• INSTRUCTION:
Leave out the pictures and copy everything else in the entries exactly.

Robot episode data
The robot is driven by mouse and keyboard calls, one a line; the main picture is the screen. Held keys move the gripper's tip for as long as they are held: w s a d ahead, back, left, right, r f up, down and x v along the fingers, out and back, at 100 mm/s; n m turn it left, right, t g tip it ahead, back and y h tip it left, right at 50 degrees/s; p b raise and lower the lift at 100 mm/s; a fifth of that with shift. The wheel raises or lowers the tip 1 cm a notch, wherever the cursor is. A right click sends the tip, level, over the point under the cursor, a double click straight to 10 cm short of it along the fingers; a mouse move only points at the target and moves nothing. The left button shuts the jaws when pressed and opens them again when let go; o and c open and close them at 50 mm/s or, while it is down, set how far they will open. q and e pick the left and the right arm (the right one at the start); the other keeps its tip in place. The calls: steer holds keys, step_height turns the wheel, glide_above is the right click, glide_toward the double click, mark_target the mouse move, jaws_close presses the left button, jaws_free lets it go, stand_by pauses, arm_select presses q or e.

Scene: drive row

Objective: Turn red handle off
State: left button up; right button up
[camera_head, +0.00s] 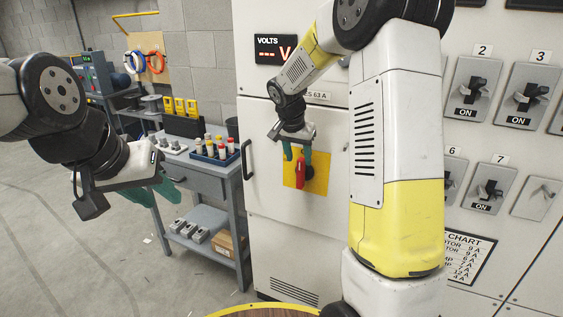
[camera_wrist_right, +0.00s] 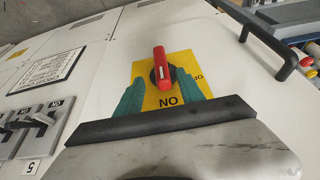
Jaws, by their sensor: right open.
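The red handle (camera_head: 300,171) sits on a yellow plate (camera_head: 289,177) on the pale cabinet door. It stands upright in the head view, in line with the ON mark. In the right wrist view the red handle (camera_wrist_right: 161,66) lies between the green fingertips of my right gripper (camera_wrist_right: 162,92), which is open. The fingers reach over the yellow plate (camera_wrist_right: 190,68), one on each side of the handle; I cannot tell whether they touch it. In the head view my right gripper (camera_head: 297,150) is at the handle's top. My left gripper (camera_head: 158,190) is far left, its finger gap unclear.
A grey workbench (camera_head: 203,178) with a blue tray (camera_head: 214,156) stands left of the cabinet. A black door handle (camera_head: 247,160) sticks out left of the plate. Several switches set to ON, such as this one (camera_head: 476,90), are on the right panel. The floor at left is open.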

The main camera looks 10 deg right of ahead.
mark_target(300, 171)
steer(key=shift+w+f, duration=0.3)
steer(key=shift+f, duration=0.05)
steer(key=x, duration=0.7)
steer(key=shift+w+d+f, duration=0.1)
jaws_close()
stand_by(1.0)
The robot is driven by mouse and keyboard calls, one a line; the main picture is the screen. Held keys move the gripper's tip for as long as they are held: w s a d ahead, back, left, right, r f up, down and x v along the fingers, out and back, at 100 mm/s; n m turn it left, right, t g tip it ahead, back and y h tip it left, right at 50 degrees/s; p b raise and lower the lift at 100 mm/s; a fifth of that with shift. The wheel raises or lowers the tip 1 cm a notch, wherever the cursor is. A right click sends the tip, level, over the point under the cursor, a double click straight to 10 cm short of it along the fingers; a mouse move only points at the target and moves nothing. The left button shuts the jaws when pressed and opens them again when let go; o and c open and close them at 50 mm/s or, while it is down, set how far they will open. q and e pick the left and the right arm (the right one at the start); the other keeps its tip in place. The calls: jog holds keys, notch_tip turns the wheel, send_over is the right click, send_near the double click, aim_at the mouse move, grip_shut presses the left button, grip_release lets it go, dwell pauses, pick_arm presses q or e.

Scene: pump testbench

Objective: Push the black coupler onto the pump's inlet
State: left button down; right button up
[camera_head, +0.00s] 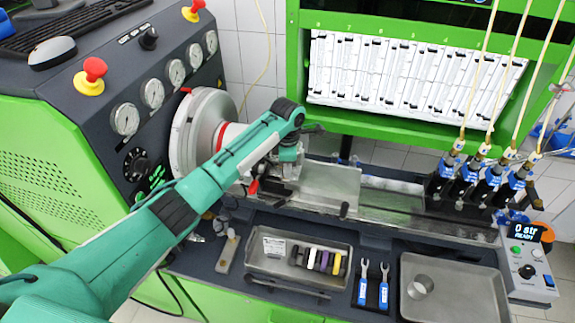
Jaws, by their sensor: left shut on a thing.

• SOLUTION:
The robot is driven by mouse and keyboard calls, one a line; the main picture is the screen. Held keys move the gripper's tip for as long as they are held: w s a d ahead, back, left, right, r f up, down and x v along the fingers, out and back, at 100 mm/s; n m turn it left, right, t g tip it ahead, back and y h tip it left, right at 50 degrees/s; p b raise and lower the lift at 100 mm/s; a fifth of that with shift. The wheel raises or lowers the tip 1 cm a notch, wherever the cursor is. A right click sends the tip, level, over the point under the cursor, a double click straight to 10 cm short of it along the fingers; a mouse move only points at the target and moves nothing. The left button shuts the jaws when pressed and opens them again when let go; o and c open and close them at 50 mm/s or, while it is down, set how far they will open. q and e pick the left and the right arm (the right one at the start); the other keeps its tip in place. The calls: steer holds keys, step_height turns the wheel, glide_above is the right click, glide_toward the double click, mark_target the mouse move, jaws_close presses the left button, jaws_free lets it go, stand_by pauses, arm_select presses q or e.

Scene: drive row

Objective: Turn red handle off
State: left button up; right button up
[camera_head, +0.00s] 
[camera_wrist_right, +0.00s] 
Jaws, by their sensor: right open.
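The red handle (camera_head: 300,171) sits on a yellow plate (camera_head: 289,177) on the pale cabinet door. It stands upright in the head view, in line with the ON mark. In the right wrist view the red handle (camera_wrist_right: 161,66) lies between the green fingertips of my right gripper (camera_wrist_right: 162,92), which is open. The fingers reach over the yellow plate (camera_wrist_right: 190,68), one on each side of the handle; I cannot tell whether they touch it. In the head view my right gripper (camera_head: 297,150) is at the handle's top. My left gripper (camera_head: 158,190) is far left, its finger gap unclear.
A grey workbench (camera_head: 203,178) with a blue tray (camera_head: 214,156) stands left of the cabinet. A black door handle (camera_head: 247,160) sticks out left of the plate. Several switches set to ON, such as this one (camera_head: 476,90), are on the right panel. The floor at left is open.

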The main camera looks 10 deg right of ahead.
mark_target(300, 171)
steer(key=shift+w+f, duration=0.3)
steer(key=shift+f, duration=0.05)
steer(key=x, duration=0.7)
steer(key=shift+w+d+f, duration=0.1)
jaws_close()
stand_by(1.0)
The robot is driven by mouse and keyboard calls, one a line; the main picture is the screen. Held keys move the gripper's tip for as long as they are held: w s a d ahead, back, left, right, r f up, down and x v along the fingers, out and back, at 100 mm/s; n m turn it left, right, t g tip it ahead, back and y h tip it left, right at 50 degrees/s; p b raise and lower the lift at 100 mm/s; a fifth of that with shift. The wheel raises or lowers the tip 1 cm a notch, wherever the cursor is. A right click sends the tip, level, over the point under the cursor, a double click straight to 10 cm short of it along the fingers; a mouse move only points at the target and moves nothing. The left button shuts the jaws when pressed and opens them again when let go; o and c open and close them at 50 mm/s or, while it is down, set how far they will open. q and e pick the left and the right arm (the right one at the start); the other keeps its tip in place. The calls: jog holds keys, notch_tip turns the wheel, send_over is the right click, send_near the double click, aim_at the mouse move, grip_shut presses the left button, grip_release lets it go, dwell pauses, pick_arm presses q or e.

Scene: pump testbench

Objective: Push the black coupler onto the pump's inlet
State: left button down; right button up
[camera_head, +0.00s] 
Jaws, by their sensor: left shut on a thing.

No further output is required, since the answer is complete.